For a trust resident in Canada then, how is it taxed?

  • The main distinction one has to make is whether the trust is “inter vivos” or “testamentary”
  • An “inter vivos” trust is one settled during a person’s lifetime, and it is taxed at the highest personal marginal tax rate of the province where the trustee is resident, which can approach 50%.
  • On the other hand, a “testamentary” trust is generally created out of a person’s Will and is taxed like an individual except that it does not get personal credits.  
  • Other than that, it is entitled to marginal tax bracket treatment so that it is taxed at roughly 20% on its first $30,000 or so of income and that tax rate creeps up to the top provincial rate as the trust’s income approaches about $115,000. 

Can you give an example of how a testamentary trust can be used to tax advantage?
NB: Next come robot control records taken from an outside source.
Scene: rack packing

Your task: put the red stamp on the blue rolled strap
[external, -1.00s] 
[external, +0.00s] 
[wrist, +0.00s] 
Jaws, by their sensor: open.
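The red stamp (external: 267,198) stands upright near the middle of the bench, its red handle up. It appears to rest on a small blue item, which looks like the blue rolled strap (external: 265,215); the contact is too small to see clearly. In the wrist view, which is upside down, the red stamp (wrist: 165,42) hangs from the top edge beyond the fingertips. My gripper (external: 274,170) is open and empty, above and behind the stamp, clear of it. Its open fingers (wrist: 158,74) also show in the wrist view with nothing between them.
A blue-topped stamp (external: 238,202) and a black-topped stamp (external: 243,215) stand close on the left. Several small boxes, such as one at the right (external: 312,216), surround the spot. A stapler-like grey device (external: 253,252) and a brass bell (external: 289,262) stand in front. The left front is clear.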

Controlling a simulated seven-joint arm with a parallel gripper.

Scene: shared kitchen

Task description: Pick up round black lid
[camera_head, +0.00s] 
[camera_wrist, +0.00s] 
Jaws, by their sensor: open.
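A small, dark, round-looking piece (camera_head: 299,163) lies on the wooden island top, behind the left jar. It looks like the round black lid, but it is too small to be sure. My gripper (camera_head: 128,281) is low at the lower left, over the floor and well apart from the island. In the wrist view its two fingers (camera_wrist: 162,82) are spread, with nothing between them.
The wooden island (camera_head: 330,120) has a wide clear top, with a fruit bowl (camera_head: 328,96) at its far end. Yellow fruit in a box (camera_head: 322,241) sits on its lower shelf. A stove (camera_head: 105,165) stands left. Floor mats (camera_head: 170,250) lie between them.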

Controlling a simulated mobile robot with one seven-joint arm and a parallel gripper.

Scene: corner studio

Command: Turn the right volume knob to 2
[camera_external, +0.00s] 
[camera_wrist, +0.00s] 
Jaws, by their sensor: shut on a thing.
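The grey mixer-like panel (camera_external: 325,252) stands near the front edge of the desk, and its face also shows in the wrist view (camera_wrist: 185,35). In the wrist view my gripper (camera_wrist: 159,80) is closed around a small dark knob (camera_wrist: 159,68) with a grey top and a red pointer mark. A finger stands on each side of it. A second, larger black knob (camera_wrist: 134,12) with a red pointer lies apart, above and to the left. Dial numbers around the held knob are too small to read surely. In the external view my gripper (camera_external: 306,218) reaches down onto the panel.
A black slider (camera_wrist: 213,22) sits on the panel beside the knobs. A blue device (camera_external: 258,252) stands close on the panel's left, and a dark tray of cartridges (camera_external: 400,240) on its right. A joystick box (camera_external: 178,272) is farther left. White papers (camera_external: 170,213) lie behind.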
  • A husband dies and leaves his GIC portfolio directly to his wife (in Ontario).  
  • She’s a doctor and already has a taxable income of $120,000.
  • Every dollar she earns in the portfolio will be subject to her personal tax rate of about 46%.
  • Had the husband instead set forth a trust in his Will with his wife a beneficiary, the early income of the trust would have been taxed at about 20%, and would not have reached 46% until well over $100,000 of investment income.  There would be $10-15,000 tax savings every year.

Does this only work for those with such large income?

  • Essentially if the income of the beneficiary and the income in the trust together break over a marginal tax bracket (as low as $35,000) then there may be an opportunity to save taxes.
  • The costs of setting this up can be as little as adding a few paragraphs to your Will — but make sure you have your lawyer do it because if it is done incorrectly it may be treated as an inter vivos trust or it may be collapsed immediately thus losing the tax benefits.